| Exercise brief |
Scan the data below for the string "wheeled". Copy every line where it appears.

| Given data |
- - - -

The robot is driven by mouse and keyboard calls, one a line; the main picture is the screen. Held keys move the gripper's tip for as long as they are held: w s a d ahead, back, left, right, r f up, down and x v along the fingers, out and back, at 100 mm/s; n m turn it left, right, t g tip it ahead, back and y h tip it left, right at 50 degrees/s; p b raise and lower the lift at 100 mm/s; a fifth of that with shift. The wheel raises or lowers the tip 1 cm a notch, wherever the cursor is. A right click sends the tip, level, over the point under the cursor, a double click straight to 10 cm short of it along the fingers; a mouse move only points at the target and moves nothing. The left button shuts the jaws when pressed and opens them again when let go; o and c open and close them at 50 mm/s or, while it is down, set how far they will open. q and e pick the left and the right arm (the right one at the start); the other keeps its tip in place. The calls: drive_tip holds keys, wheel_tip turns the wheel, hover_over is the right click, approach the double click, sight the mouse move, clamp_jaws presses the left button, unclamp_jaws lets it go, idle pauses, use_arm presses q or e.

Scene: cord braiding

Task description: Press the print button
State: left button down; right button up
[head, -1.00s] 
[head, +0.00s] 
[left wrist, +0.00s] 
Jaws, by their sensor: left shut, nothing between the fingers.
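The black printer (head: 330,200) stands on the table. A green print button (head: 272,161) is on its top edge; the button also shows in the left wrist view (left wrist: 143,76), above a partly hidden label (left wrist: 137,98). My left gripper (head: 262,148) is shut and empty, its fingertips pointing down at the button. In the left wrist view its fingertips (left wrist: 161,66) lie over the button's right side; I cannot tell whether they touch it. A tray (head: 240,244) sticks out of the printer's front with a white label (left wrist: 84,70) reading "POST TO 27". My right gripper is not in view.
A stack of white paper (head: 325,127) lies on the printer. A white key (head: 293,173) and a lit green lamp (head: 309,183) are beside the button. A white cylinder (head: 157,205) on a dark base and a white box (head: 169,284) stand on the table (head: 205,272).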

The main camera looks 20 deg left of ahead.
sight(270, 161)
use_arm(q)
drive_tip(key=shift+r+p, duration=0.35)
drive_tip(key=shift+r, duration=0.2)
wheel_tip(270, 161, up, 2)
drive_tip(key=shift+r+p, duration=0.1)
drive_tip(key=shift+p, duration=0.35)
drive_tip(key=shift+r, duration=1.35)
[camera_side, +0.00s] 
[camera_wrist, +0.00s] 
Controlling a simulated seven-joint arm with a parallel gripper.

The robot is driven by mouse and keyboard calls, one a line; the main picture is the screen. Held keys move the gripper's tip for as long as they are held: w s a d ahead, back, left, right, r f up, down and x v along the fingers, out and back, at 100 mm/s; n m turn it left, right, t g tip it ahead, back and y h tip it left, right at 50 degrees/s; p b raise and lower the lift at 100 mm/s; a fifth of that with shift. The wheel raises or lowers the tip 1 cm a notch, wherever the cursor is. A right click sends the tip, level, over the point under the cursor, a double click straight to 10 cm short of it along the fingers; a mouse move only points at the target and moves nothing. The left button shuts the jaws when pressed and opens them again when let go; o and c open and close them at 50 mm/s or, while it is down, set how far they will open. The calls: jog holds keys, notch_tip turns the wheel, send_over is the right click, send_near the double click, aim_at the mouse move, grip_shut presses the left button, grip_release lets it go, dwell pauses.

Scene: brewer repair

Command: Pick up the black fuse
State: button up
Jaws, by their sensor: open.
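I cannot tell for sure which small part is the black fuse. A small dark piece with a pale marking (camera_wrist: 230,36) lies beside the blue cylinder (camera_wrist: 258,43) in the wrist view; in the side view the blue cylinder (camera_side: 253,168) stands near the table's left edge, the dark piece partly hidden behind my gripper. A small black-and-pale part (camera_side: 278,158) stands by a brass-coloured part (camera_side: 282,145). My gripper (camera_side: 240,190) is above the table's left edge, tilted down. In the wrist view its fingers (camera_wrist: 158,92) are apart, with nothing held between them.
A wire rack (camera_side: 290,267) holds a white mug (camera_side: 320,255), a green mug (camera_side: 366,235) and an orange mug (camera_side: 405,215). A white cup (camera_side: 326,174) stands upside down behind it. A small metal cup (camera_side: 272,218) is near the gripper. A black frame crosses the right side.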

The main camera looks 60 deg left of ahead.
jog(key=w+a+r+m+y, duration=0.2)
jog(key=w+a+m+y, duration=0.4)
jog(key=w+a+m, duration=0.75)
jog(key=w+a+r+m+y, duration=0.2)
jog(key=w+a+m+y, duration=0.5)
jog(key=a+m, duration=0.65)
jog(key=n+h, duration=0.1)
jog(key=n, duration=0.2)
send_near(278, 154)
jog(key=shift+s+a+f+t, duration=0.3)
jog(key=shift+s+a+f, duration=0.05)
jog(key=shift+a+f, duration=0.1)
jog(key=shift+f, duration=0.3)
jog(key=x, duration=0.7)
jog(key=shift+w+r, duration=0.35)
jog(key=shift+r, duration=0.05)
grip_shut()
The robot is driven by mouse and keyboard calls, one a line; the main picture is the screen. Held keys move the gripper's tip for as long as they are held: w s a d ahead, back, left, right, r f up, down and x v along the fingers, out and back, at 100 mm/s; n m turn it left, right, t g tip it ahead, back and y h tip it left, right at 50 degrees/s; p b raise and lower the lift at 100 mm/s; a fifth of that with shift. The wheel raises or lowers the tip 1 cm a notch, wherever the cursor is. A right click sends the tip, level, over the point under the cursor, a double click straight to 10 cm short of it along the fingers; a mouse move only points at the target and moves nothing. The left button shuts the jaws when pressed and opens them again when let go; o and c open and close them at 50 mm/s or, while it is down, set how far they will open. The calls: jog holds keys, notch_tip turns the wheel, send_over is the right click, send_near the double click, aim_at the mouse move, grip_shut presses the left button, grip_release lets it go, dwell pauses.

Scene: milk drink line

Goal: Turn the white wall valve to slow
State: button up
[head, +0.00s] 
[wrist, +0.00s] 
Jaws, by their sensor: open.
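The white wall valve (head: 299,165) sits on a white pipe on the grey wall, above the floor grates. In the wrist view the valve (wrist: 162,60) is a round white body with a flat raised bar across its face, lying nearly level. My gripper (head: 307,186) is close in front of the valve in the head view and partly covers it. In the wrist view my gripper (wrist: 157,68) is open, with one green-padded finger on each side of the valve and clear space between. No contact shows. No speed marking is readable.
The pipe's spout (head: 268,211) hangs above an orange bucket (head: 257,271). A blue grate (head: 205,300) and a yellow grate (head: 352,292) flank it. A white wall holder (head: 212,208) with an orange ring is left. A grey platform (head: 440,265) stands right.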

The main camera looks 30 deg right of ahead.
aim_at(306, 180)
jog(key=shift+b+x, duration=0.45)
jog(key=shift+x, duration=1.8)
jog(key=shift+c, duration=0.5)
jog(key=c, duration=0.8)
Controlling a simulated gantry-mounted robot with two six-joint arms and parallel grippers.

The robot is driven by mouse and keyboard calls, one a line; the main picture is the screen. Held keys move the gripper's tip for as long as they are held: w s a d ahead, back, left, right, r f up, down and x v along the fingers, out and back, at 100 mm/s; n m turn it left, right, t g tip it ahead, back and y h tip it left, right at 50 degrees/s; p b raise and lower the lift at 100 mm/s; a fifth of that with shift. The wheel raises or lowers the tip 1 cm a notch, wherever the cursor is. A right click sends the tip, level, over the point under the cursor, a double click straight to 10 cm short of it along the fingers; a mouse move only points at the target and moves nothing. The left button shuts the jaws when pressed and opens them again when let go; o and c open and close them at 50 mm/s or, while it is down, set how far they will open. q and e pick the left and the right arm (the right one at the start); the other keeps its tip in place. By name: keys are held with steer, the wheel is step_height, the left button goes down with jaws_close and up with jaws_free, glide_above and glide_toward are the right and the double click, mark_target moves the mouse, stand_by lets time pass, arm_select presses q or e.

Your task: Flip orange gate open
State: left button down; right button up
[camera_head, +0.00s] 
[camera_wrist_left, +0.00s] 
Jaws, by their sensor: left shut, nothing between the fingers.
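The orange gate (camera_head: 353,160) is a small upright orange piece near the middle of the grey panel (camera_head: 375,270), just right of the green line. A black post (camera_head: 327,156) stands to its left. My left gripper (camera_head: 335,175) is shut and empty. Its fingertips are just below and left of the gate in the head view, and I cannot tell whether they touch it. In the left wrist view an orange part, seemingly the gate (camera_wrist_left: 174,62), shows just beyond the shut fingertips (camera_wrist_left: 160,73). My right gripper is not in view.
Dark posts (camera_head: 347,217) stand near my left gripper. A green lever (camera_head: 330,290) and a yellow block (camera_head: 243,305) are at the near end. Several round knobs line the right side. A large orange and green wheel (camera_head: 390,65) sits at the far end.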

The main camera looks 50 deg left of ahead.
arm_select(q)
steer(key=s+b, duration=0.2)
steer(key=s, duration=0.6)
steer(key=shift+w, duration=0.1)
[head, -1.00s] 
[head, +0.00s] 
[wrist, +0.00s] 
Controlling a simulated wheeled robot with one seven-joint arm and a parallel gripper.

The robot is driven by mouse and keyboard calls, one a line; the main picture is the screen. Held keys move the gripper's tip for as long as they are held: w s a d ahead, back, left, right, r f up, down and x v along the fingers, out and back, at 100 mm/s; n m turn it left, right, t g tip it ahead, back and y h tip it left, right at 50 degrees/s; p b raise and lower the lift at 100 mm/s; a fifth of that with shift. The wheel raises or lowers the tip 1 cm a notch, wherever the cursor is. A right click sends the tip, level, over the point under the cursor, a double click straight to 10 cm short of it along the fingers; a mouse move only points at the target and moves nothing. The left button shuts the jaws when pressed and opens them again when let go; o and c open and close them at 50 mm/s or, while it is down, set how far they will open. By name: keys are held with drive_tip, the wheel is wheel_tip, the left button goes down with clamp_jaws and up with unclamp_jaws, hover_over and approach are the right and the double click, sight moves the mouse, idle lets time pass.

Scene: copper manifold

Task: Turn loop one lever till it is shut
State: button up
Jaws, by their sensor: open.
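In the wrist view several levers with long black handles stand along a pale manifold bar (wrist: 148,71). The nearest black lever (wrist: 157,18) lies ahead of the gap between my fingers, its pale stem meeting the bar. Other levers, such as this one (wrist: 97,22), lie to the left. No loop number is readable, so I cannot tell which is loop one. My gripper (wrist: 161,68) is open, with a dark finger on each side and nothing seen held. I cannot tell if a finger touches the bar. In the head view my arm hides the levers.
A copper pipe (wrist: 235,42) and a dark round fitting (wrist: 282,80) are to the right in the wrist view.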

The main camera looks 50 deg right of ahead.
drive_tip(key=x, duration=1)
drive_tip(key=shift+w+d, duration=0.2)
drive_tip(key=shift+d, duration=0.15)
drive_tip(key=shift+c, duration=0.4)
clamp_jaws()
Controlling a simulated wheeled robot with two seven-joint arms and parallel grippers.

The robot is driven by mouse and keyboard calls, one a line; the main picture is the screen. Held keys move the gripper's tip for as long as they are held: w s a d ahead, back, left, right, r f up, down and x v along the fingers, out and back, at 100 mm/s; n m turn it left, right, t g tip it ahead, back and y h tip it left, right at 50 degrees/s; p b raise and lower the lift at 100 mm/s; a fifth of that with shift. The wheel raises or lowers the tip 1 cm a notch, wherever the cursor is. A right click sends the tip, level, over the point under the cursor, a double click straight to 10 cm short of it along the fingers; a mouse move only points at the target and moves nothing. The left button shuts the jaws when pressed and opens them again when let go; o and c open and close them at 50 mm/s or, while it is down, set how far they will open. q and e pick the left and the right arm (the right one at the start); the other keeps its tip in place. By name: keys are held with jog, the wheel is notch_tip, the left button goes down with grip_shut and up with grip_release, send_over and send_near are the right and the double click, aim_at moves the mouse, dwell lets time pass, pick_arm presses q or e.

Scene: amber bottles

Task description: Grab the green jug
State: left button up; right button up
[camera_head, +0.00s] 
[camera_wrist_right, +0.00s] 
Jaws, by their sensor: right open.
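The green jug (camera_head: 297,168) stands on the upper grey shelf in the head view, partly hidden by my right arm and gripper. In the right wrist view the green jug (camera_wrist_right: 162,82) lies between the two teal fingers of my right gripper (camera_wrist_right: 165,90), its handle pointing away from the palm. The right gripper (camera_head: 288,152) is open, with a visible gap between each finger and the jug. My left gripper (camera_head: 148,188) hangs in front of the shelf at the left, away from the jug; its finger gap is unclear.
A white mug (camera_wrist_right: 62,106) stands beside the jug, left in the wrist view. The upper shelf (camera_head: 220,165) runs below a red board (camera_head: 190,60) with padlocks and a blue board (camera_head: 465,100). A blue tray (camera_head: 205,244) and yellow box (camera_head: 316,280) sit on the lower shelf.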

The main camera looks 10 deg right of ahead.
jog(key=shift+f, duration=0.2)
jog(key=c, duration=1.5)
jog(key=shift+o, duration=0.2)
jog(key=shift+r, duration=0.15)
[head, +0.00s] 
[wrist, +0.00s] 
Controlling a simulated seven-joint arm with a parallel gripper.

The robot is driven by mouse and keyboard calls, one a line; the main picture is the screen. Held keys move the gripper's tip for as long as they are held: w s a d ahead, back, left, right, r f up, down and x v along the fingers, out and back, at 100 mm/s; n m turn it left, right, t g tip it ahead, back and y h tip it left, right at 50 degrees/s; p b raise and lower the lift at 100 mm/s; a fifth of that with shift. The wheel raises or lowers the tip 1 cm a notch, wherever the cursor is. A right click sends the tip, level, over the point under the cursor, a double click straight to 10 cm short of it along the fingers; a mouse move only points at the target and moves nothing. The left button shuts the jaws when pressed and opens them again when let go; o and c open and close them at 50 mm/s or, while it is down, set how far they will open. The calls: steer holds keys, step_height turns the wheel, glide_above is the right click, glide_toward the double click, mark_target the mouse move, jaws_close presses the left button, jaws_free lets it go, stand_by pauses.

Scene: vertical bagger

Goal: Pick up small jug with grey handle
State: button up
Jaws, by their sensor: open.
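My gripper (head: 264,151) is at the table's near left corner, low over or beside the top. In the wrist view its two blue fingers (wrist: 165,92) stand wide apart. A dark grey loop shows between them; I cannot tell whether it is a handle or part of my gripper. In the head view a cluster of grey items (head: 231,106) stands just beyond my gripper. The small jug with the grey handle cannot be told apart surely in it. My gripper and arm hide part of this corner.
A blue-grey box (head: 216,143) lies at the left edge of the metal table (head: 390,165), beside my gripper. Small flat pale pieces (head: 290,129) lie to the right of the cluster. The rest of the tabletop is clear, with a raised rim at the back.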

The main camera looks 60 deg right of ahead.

- - - -

| Full output |
Controlling a simulated wheeled robot with one seven-joint arm and a parallel gripper.
Controlling a simulated wheeled robot with two seven-joint arms and parallel grippers.

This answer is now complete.